Au nez, nous avons un profil d’une grande finesse, dominé par la canne mais aussi par une fraîcheur citronnée. La bouche confirme ce nez, avec en plus de la finesse, de la canne et de la fraîcheur, une dimension poivrée. La finale apporte une certaine amertume verte pas désagréable.
Nouvelle “innovation” et nouvelle réussite.
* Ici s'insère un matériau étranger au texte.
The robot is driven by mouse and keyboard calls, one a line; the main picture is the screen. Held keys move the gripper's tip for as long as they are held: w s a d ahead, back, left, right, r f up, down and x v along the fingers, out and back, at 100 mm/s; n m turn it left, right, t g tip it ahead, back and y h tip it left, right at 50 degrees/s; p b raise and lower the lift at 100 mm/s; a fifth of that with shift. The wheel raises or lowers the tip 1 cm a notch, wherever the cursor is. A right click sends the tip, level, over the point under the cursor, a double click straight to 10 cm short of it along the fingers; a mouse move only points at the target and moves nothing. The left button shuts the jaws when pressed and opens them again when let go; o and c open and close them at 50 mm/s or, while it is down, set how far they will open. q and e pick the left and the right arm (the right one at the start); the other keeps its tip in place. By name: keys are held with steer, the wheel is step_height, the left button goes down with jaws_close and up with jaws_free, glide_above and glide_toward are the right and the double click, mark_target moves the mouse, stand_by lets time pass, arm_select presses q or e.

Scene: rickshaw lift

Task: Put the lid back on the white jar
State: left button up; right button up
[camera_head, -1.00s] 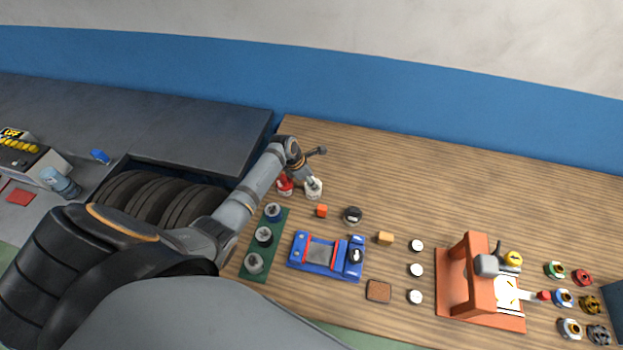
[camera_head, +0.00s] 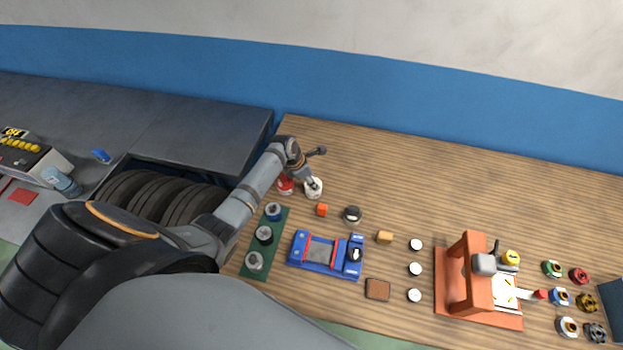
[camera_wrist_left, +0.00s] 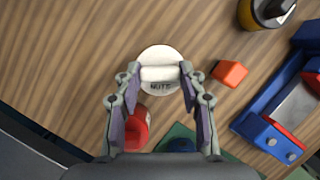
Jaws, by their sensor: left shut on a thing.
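The white jar (camera_head: 314,194) stands on the wooden bench, left of centre in the head view. My left gripper (camera_head: 311,183) reaches down to its top. In the left wrist view, my left gripper (camera_wrist_left: 160,72) is shut on the raised bar of a round white lid (camera_wrist_left: 160,57), one finger at each end. The lid is over the jar, whose dark lettering (camera_wrist_left: 160,87) shows at the lower edge. The lid hides most of the jar; I cannot tell whether it is fully seated. My right gripper is not in view.
A red jar (camera_head: 285,186) stands close on the left. An orange-red cube (camera_head: 322,210), a dark-topped jar (camera_head: 352,214) and a blue fixture (camera_head: 325,254) are nearby. A green strip (camera_head: 253,248) holds round parts. The bench behind is clear.

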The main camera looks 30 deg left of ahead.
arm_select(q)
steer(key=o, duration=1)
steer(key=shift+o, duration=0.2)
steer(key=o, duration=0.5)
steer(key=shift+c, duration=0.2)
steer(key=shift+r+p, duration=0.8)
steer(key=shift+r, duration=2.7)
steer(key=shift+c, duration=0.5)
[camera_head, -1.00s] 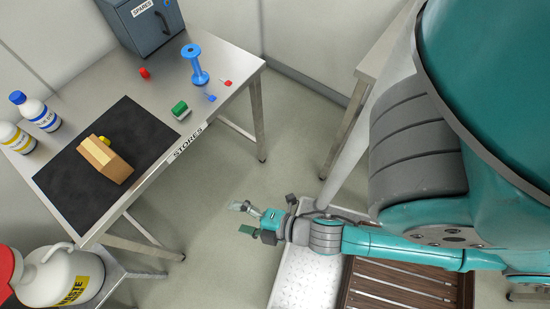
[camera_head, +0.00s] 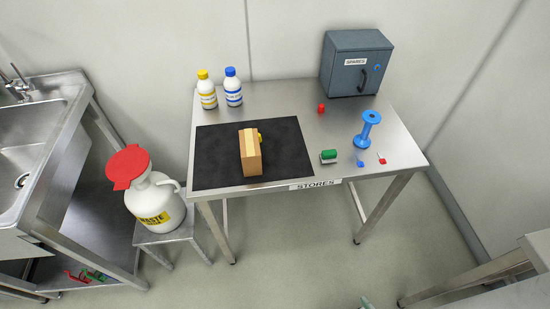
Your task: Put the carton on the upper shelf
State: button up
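The carton (camera_head: 246,155) is a small tan box with a paler strip of tape. It stands on the black mat (camera_head: 212,173) on the steel table marked STORES. A small yellow thing shows at its right side, partly hidden behind it. My gripper is not clearly in view; only a small teal tip, perhaps of my arm, shows at the bottom edge, well away from the carton. I see no shelf that I can name for sure as the upper shelf.
Two bottles (camera_head: 233,88) stand behind the mat. A grey SPARES cabinet (camera_head: 355,62) is at the back right. A waste jug (camera_head: 155,205) stands on a stool beside the sink (camera_head: 22,150).

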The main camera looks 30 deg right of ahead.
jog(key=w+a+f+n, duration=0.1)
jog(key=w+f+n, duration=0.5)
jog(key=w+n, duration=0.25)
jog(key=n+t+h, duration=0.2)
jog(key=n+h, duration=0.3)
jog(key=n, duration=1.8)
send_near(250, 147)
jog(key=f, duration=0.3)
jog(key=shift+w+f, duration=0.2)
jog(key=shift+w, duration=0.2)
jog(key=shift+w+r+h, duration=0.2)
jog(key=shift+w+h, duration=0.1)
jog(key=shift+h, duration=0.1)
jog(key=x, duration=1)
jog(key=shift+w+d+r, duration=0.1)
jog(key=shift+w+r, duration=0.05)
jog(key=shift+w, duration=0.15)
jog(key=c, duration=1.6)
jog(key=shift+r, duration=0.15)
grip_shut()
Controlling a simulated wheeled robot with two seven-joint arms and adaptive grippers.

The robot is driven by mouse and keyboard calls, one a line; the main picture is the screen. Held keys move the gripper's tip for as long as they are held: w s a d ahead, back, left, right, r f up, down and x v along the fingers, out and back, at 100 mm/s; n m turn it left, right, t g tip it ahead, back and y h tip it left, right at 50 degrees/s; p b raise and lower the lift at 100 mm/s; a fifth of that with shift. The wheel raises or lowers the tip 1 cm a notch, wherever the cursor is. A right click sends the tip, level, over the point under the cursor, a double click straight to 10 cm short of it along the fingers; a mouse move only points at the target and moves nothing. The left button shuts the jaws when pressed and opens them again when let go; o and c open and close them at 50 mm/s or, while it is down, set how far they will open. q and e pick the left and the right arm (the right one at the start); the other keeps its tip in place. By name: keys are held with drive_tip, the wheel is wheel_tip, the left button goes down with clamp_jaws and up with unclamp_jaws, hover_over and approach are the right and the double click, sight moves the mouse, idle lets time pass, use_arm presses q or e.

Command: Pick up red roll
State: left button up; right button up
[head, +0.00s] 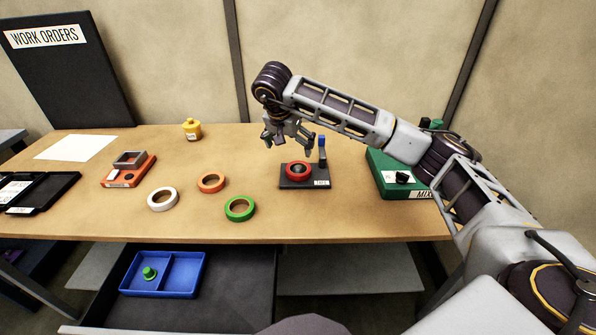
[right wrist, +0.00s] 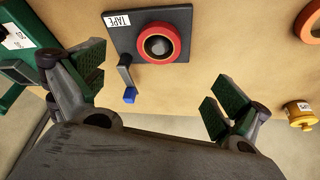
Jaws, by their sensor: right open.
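The red roll (head: 298,170) sits around the hub of a dark tape holder (head: 290,184) labelled TAPE, on the table. In the right wrist view the red roll (right wrist: 176,43) lies beyond the fingertips, near the top middle, on the holder (right wrist: 120,40). My right gripper (head: 288,140) hangs above and just behind the holder, apart from the roll. In the right wrist view my right gripper (right wrist: 150,85) has its green-padded fingers spread wide with nothing between them. My left gripper is not in view.
A blue-tipped post (head: 322,150) rises at the holder's right side. White (head: 163,199), orange (head: 211,183) and green (head: 239,208) rolls lie to the left. A green box (head: 385,180) stands right, a yellow pot (head: 192,129) behind. An open drawer holds a blue tray (head: 128,283).

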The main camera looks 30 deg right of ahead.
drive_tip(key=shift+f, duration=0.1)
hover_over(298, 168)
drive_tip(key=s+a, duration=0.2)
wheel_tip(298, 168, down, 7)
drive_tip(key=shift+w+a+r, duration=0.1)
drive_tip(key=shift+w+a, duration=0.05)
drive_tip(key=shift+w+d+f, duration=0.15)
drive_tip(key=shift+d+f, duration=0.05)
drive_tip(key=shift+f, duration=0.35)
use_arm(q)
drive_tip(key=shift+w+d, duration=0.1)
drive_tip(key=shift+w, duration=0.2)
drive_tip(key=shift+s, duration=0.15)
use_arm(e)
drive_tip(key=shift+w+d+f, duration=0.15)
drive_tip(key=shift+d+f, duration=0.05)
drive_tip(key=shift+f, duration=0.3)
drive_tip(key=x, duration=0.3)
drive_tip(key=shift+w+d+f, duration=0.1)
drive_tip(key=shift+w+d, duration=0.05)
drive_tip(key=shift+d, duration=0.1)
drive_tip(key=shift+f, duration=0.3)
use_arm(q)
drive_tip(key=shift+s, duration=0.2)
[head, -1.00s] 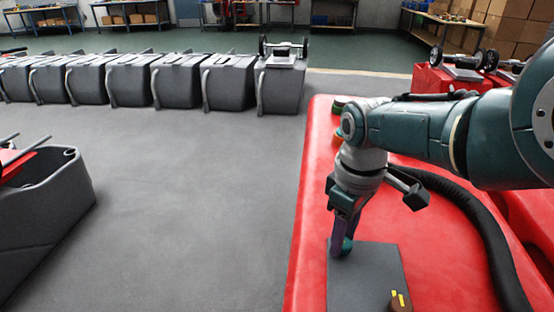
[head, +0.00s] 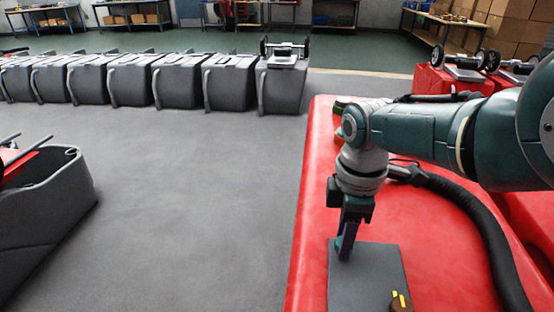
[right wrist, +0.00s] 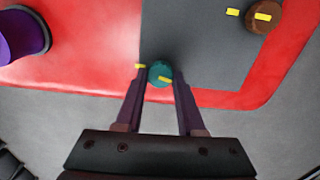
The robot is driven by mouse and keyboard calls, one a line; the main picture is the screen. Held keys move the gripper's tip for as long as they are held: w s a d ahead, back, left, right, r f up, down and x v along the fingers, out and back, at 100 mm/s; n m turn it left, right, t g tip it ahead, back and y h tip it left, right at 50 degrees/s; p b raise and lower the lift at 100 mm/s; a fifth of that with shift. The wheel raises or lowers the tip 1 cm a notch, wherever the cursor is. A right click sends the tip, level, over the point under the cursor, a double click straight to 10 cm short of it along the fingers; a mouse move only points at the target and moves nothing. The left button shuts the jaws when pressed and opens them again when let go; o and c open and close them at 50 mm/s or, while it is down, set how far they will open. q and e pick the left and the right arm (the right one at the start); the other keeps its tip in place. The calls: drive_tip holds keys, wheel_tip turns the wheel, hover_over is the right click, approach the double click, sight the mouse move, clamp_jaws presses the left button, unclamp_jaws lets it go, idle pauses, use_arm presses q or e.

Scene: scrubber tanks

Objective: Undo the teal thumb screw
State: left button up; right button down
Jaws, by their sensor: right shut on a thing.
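The teal thumb screw (right wrist: 160,72) sits at the edge of a dark grey plate (right wrist: 197,45) on the red tank cover. My right gripper (right wrist: 160,76) is shut on it, one purple finger on each side. The screw's yellow mark (right wrist: 165,79) is on its lower right part, while the plate's yellow mark (right wrist: 140,66) lies to its upper left. In the head view my right gripper (head: 343,248) points down at the plate (head: 366,280), and its fingers mostly hide the screw. My left gripper is not in view.
A brown knob (head: 402,303) with yellow marks sits on the same plate, also in the right wrist view (right wrist: 265,15). A black hose (head: 478,225) runs over the red cover (head: 315,220). A purple-topped knob (right wrist: 22,33) stands at the left in the right wrist view. Grey tanks (head: 180,80) line the back.

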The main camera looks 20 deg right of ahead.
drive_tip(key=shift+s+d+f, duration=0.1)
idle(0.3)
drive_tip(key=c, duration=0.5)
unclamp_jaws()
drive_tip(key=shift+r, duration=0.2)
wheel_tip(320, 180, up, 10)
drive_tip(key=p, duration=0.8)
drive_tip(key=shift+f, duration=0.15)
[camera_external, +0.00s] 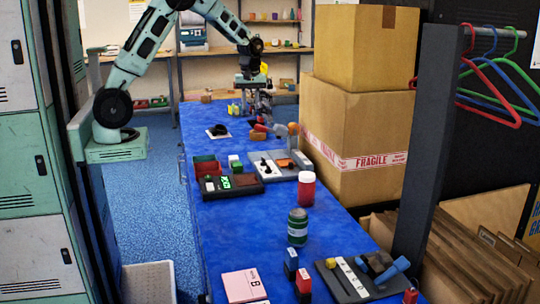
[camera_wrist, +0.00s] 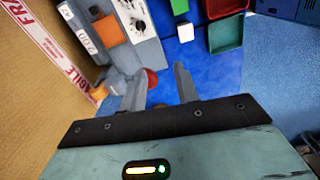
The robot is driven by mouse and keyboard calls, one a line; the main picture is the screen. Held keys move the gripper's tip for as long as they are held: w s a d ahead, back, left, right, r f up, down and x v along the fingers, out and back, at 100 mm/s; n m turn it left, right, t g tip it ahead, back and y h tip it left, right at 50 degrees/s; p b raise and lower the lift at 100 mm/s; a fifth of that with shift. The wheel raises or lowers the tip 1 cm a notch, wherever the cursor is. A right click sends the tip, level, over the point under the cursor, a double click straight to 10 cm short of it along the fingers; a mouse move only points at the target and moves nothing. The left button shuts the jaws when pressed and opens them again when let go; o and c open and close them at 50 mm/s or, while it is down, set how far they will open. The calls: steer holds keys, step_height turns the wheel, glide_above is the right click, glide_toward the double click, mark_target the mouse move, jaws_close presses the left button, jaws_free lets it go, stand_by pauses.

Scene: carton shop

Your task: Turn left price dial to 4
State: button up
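The grey price unit (camera_external: 258,172) stands on the blue table in the external view, with small dark knobs and an orange square on top. In the wrist view its grey panel (camera_wrist: 150,52) is at the top, with a black dial (camera_wrist: 138,24) and part of another control at the edge. I cannot tell which is the left dial or read its setting. My gripper (camera_external: 259,110) is above the far part of the table, beyond the unit. In the wrist view my gripper (camera_wrist: 160,88) is open, its fingers apart and clear of the dials.
A red jar (camera_external: 306,188) and a green jar (camera_external: 297,226) stand nearer. Large cartons (camera_external: 350,125) border the table's right side. A red tray (camera_wrist: 222,8) and green tray (camera_wrist: 225,34) show in the wrist view.

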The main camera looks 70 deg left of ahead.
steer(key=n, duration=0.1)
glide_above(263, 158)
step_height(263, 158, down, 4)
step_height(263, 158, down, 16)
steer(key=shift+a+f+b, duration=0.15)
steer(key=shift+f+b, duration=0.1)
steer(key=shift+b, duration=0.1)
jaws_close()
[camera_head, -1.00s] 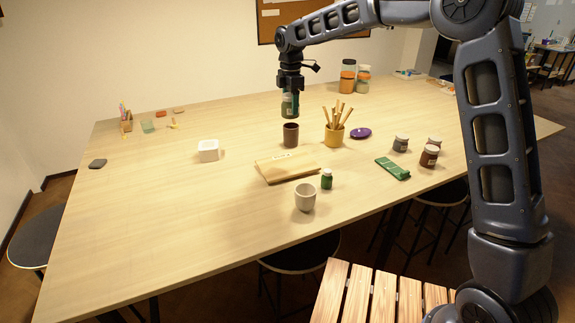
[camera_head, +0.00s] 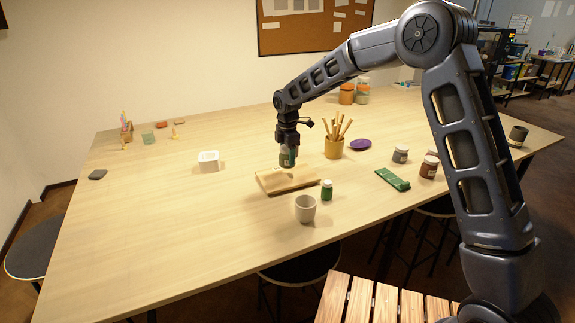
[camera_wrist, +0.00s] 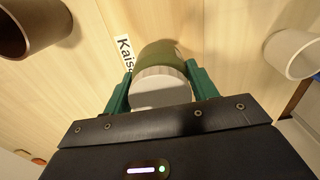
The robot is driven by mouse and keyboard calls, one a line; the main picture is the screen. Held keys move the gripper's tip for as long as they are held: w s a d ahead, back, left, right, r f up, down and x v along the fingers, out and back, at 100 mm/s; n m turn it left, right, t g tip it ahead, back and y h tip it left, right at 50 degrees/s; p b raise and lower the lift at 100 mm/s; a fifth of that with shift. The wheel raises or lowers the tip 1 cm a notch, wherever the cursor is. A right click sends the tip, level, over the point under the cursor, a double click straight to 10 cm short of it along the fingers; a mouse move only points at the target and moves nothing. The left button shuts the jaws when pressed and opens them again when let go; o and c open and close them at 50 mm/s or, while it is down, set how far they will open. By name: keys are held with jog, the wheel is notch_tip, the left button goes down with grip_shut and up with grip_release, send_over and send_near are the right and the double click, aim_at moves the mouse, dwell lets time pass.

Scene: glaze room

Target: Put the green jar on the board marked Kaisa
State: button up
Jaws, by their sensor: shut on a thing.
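The green jar (camera_head: 287,158), with a pale lid, is held upright between the fingers of my gripper (camera_head: 287,146). In the wrist view the jar (camera_wrist: 158,56) sits between the two green fingertips (camera_wrist: 160,88). The wooden board (camera_head: 270,184) lies under and just in front of the jar in the head view. In the wrist view its white label (camera_wrist: 124,46) reads "Kais", with its end hidden by the jar. The jar is over or at the board's far part; I cannot tell whether its base touches.
A brown cup (camera_wrist: 28,24) stands close behind the board, hidden in the head view. A tool pot (camera_head: 334,147) is to the right.

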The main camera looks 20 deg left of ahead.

Les deux nouveautés de Ferroni partiellement vieillies en fût de rye
Passons aux vieux, avec un rhum de Cuba vieilli 6 ans avec une double maturation : 3 ans en fûts de bourbon et 3 ans en fût de rye whisky.
Le nez est dominé par le caramel, la vanille, les céréales (le rye whisky se faisant sentir) et les épices. La bouche est puissante (58.5% tout de même) et sèche. Elle manque un peu de gras ou d’exubérance. La finale est longue et bien marquée par le fût de bourbon avec des notes appuyées de coco.
Ce n’est pas forcément mon truc, mais cette double maturation apporte indéniablement quelque chose.
On part pour la Jamaïque avec un rhum de 2010 de la distillerie Worthy Park. Lui aussi est partiellement vieilli en fût de rye whisky mais il s’agit ici seulement d’un court finish, ce qui va plus marquer par les céréales que par le bois.
C’est bien ce qui se passe au nez, avec de la gourmandise, des céréales et un profil jamaïcain pour une identité inhabituelle et agréable. La bouche est puissante et on perd l’influence du finish, alors que la finale marque le palais assez longuement.
J’ai bien apprécié l’empreinte du rye (que je ne connaissais pas), que je trouve très gourmande.
Finissons ce petit tour d’horizon avec l’Overproof (74%) dont Guillaume est très fier. C’est un assemblage (encore une fois) de rhums de la Jamaïque, de l’Île Maurice et de la Martinique. Il est vieilli 3 mois en fût de vin cuit – on continue résolument dans l’originalité.
C’est avant tout ses origines jamaïcaines qui le caractérisent au nez, et l’on aurait pu s’attendre à un alcool bien plus présent, mais ce n’est pas le cas. En bouche, il ne sera pas nécessaire d’en prendre trop ; quelques gouttes nous permettront d’en apprécier ses caractéristiques complexes. Sa relative douceur lui apporte un équilibre accru. La finale est assez longue sur les marqueurs jamaïcains avec du menthol en prime.
Après juste quelques mois de vieillissement, je suis impatient de voir ce qu’il va devenir d’ici quelques temps 🙂

Masterclass Ferroni sur les finitions (vous pouvez en voir pas mal sur la table)
Encore un petit mot sur Guillaume Ferroni et ses rhums puisque j’ai eu la chance d’assister à une de ses masterclass, dont le sujet était justement les finitions. C’était vraiment super intéressant mais je ne vais pas vous la refaire ici. Simplement une petite phrase qui m’avait fait marrer : “On m’a dit que je pouvais apporter un maximum de 4 bouteilles à déguster, alors je vous en ai amené 9.” 😀
Je vais juste évoquer deux potentielles futures créations, précisément utilisant les finish, mais pas n’importe lesquels puisque Guillaume a décidé de faire quelques expérimentations avec des fûts ayant contenu de l’Elixir du Coiron (une liqueure similaire à la Chartreuse) et d’autres ayant précédemment vieilli du Negroni, qui est un cocktail qu’il avait choisi de faire vieillir il y a de nombreuses années. Les résultats sont très intéressants !
Comment ne pas parler, pour finir, des Ti arrangés de Ced’ ?
A chaque fois que je déguste les dernières créations de Cédric Brément, je n’ai d’autre choix que d’écrire à leur sujet, tant sa démarche et ses produits sont remarquables (et en plus il est super sympa, ce qui ne gâche rien ;)).
Et encore deux nouveautés présentées lors de ce Rhum Fest.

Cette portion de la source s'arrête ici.